Dans la pénombre de la vénérable Taverne Jos Dion du quartier Saint-Sauveur à Québec, un chef-opérateur actionnait samedi les premiers tours de manivelle de La Belle Empoisonneuse. Le film de Richard Jutras raconte l’histoire d’un humoriste (Robert Lepage) dont le spectacle est annulé. Hasard ou coïncidence, le projet qui a été refusé quatre fois plutôt qu’une par Téléfilm Canada voit le jour grâce à la générosité… de ses 45 artisans, qui ont tous accepté une diminution importante de leur cachet.

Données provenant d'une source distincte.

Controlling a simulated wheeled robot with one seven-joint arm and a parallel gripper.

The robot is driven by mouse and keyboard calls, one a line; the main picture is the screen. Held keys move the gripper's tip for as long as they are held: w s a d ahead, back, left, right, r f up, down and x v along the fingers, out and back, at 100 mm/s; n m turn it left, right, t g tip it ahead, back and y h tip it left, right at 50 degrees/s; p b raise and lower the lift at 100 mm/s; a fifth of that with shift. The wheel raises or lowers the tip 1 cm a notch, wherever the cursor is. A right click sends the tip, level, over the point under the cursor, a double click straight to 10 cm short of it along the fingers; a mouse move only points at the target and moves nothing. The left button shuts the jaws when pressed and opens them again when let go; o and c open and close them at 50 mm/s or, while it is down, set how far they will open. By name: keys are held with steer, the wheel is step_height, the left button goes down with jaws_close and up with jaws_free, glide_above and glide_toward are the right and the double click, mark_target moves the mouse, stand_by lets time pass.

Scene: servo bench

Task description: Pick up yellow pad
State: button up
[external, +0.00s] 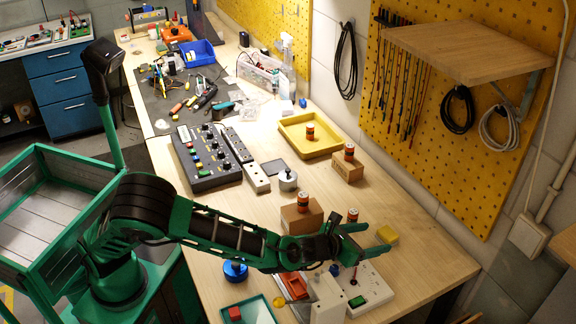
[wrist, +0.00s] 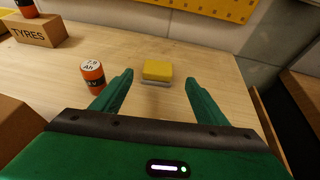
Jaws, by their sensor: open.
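The yellow pad (external: 388,235) is a small yellow block near the right end of the bench. In the wrist view the yellow pad (wrist: 157,69) shows a grey layer beneath it and lies on the wood, ahead and between the lines of my fingers. My gripper (external: 371,238) is open and empty, with its fingers pointing toward the pad. In the wrist view both green fingers of my gripper (wrist: 159,78) are spread wide, one on each side of the pad. I see no contact with it.
An orange battery (wrist: 94,79) stands just left of my left finger in the wrist view. A cardboard box marked TYRES (wrist: 38,31) is farther left. A white box with buttons (external: 365,288) lies near my gripper. The wood right of the pad is clear up to the bench edge.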

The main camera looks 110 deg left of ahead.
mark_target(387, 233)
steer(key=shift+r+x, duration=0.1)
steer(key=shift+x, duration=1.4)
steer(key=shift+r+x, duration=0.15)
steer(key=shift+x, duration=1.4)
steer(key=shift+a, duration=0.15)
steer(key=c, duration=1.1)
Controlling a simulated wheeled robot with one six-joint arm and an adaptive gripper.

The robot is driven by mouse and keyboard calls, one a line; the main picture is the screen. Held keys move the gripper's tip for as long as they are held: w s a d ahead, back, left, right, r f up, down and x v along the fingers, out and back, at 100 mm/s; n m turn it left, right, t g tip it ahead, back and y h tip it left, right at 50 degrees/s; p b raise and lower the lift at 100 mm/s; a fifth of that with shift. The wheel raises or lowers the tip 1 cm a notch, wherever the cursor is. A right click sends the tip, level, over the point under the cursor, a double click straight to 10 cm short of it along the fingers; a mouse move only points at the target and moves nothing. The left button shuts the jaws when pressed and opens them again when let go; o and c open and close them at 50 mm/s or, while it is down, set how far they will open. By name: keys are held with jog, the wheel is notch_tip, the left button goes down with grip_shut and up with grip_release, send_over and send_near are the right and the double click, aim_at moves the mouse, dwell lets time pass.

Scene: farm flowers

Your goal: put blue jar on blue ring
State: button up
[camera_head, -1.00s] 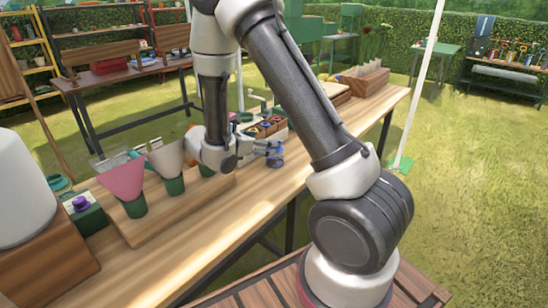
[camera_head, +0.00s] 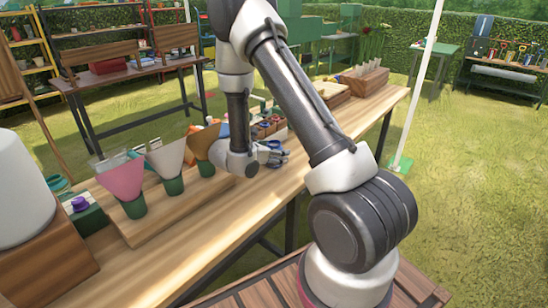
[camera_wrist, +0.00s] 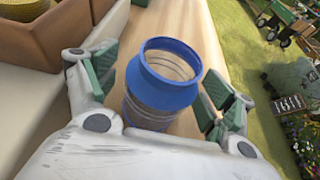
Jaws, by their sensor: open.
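The blue jar (camera_wrist: 158,88) shows in the wrist view, upright on the wooden table, with a wide blue rim and a clear band below it. My gripper (camera_wrist: 158,95) is open, with one green-padded finger on each side of the jar; a gap shows on the right, and contact on the left cannot be told. In the head view my gripper (camera_head: 272,152) is low over the table's front edge, and the jar is mostly hidden by its fingers. I cannot make out the blue ring clearly in either view.
Several cones in green cups, including a pink cone (camera_head: 123,181), stand on a wooden board left of my gripper. A wooden box (camera_head: 365,80) sits at the table's far end. A brown box (camera_wrist: 45,35) stands left of the jar. Grass lies beyond the table's right edge.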

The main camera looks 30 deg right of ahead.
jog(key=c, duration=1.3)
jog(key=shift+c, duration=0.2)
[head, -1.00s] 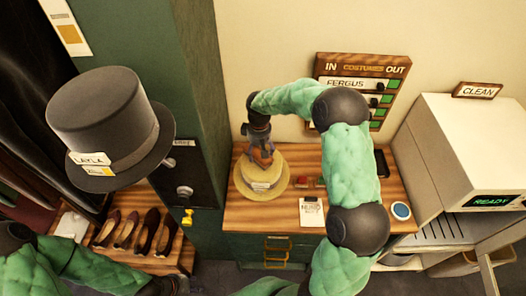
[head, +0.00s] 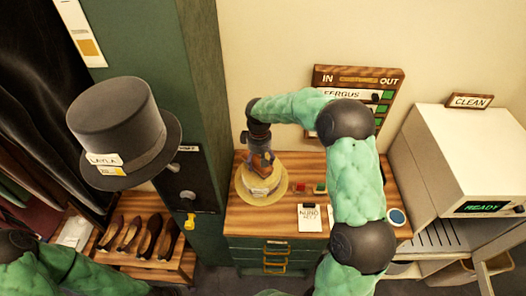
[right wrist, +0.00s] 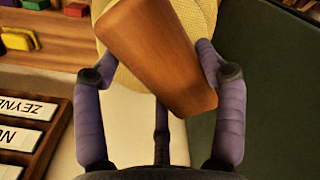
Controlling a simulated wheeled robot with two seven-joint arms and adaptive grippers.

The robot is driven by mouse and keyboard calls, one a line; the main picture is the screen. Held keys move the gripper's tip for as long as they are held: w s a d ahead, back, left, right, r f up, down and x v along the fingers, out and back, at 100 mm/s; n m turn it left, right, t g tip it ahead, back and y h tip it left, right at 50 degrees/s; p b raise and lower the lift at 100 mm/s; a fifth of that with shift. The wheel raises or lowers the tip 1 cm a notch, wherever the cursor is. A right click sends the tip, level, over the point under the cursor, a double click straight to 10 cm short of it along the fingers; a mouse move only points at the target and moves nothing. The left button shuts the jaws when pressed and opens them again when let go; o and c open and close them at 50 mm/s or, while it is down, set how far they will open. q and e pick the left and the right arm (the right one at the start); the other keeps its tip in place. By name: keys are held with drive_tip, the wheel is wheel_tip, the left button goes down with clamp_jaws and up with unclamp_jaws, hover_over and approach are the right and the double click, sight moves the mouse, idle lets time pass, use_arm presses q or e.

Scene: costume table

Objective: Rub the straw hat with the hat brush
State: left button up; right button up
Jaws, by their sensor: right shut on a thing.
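The straw hat (head: 279,183) lies on the wooden counter, with a pale tag on its front; part of its woven straw (right wrist: 206,14) shows behind the brush in the right wrist view. My right gripper (head: 262,158) is over the hat, pointing down. It is shut on the hat brush, whose brown wooden body (right wrist: 160,55) sits between the fingers in the right wrist view. The brush overlaps the hat in both views; its bristles are hidden, so I cannot tell whether they touch. My left arm is at the lower left of the head view, its gripper out of sight.
Several shoes (head: 140,235) sit on a low shelf. A white machine (head: 460,160) stands at the right.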

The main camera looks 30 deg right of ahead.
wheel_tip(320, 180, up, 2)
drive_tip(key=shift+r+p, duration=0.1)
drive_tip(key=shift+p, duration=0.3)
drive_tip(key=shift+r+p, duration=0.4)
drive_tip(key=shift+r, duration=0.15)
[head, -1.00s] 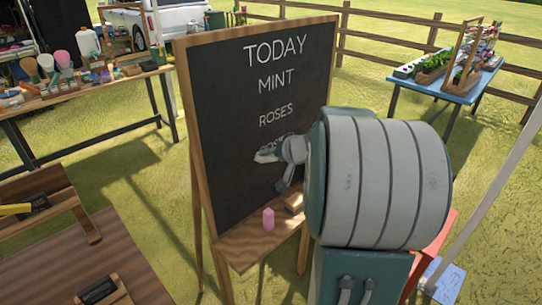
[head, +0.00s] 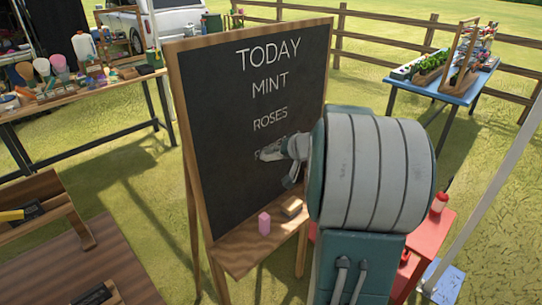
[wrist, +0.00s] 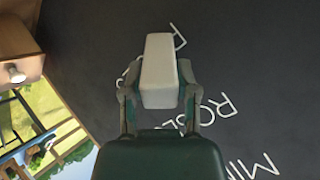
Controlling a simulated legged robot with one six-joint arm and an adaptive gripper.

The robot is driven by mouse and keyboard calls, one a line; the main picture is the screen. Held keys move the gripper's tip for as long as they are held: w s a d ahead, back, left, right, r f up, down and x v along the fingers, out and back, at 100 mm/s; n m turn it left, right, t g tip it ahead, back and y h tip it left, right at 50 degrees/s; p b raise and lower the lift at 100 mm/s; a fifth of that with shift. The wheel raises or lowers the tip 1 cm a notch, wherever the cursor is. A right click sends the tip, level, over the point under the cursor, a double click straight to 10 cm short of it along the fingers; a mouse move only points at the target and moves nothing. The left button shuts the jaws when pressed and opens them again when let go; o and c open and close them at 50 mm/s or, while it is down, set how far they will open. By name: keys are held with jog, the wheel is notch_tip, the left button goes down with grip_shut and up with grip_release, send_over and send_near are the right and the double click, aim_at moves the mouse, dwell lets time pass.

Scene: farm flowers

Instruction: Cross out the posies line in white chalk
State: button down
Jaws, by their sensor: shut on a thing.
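The chalkboard (head: 225,190) stands on an easel and reads TODAY, MINT and ROSES (head: 270,119) in white. Below ROSES, only the start of the posies line (head: 257,155) shows in the head view; my gripper hides the rest. My gripper (head: 272,150) is in front of that line. In the wrist view my gripper (wrist: 159,85) is shut on a pale, blocky white chalk (wrist: 159,65), which points at the board and covers part of the lettering. Whether the chalk touches the board I cannot tell. No stroke shows on the visible lettering.
A wooden table (head: 95,255) is at front left, a red stand (head: 432,240) at right. A cluttered bench (head: 80,98) is behind left.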

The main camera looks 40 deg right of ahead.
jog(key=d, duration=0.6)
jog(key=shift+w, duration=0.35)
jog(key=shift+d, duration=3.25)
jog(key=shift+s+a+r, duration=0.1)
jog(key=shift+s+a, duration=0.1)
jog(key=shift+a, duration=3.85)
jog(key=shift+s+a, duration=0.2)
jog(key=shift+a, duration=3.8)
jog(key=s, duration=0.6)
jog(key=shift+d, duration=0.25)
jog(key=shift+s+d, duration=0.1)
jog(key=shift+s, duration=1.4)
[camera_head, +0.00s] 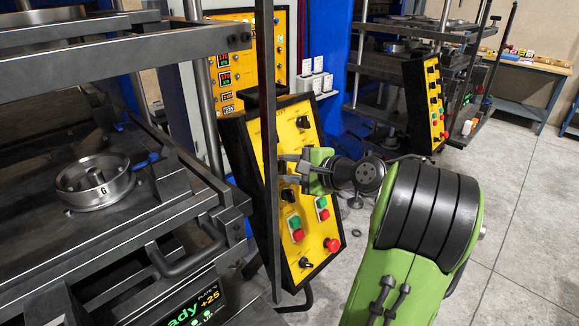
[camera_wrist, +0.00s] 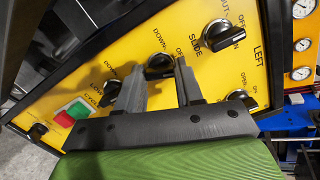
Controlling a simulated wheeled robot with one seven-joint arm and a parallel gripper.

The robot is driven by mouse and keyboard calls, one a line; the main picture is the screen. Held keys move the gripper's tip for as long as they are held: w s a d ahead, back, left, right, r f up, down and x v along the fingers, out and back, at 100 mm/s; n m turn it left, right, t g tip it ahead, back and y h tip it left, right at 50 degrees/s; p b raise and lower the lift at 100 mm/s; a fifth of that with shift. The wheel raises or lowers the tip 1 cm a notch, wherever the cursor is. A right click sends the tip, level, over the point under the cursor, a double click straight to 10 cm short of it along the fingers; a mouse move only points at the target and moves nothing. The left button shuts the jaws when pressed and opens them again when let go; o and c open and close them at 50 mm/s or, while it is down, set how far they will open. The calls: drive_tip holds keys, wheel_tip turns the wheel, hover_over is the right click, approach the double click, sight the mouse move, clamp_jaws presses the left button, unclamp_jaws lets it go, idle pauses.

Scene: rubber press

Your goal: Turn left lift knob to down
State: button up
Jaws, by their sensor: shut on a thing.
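The yellow control panel (camera_head: 265,140) with a black frame carries several black knobs. In the wrist view, a black knob (camera_wrist: 158,62) with a "DOWN" label beside it sits between the two fingertips of my gripper (camera_wrist: 160,76). I take it for the left lift knob; the word "LIFT" is not visible, but "LEFT" is printed on the panel. My gripper is shut on this knob. In the head view, my gripper (camera_head: 284,168) reaches the panel from the right, and its fingers mostly hide the knob. Which way the knob points cannot be told clearly.
The slide knob (camera_wrist: 222,35) is close beside the fingers. A green and red button pair (camera_wrist: 72,112) and a red stop button (camera_head: 332,244) are on the panel. A dark upright bar (camera_head: 268,150) crosses before the panel. The press with a round mould (camera_head: 95,190) stands left.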

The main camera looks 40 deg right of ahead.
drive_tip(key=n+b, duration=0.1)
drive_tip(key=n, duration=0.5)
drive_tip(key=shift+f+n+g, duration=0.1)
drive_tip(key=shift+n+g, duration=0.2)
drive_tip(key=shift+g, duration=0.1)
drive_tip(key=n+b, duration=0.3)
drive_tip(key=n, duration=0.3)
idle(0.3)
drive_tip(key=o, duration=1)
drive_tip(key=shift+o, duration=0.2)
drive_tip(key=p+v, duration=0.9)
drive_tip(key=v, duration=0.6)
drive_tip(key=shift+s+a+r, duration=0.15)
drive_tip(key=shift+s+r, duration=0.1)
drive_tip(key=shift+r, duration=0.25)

On le sait, le financement du cinéma au Québec est en crise. Une crise d’adolescence, pourrait-on dire. "On traverse une crise de croissance. Il y a maintenant des attentes; on veut des Grande Séduction et des Invasions barbares. Le succès entraîne l’arrivée de plein de gens qui ne se seraient pas intéressés à la production: des acteurs, des humoristes [dont Guy A. Lepage] et Fabienne Larouche. On a aussi encouragé une relève. Il y a plus de monde, plus de déçus", explique le critique cinéma Michel Coulombe. D’ailleurs, l’Observatoire de la culture et des communications fait remarquer qu’en 2002 et 2003, "le nombre de premières oeuvres de nouveaux cinéastes a atteint son niveau le plus élevé".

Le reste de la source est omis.